■ Supplied data:

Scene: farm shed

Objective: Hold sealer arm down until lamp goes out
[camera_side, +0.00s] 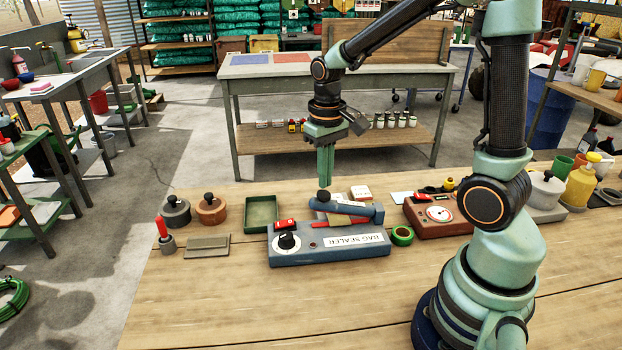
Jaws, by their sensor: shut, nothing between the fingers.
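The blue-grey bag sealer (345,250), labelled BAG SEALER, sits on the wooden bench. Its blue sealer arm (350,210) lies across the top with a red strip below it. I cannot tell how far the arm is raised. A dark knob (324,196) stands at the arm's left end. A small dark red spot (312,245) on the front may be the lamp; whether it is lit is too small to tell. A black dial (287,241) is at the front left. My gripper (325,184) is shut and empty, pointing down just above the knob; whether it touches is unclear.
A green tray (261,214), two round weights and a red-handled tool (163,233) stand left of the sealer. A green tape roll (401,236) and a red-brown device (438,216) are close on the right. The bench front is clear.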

■ Task instructions:
Repeat word for word every line from the one that holds "Jaws, by their" to the end. Both ends count.

■ Exercise solution:
Jaws, by their sensor: shut, nothing between the fingers.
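The blue-grey bag sealer (345,250), labelled BAG SEALER, sits on the wooden bench. Its blue sealer arm (350,210) lies across the top with a red strip below it. I cannot tell how far the arm is raised. A dark knob (324,196) stands at the arm's left end. A small dark red spot (312,245) on the front may be the lamp; whether it is lit is too small to tell. A black dial (287,241) is at the front left. My gripper (325,184) is shut and empty, pointing down just above the knob; whether it touches is unclear.
A green tray (261,214), two round weights and a red-handled tool (163,233) stand left of the sealer. A green tape roll (401,236) and a red-brown device (438,216) are close on the right. The bench front is clear.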

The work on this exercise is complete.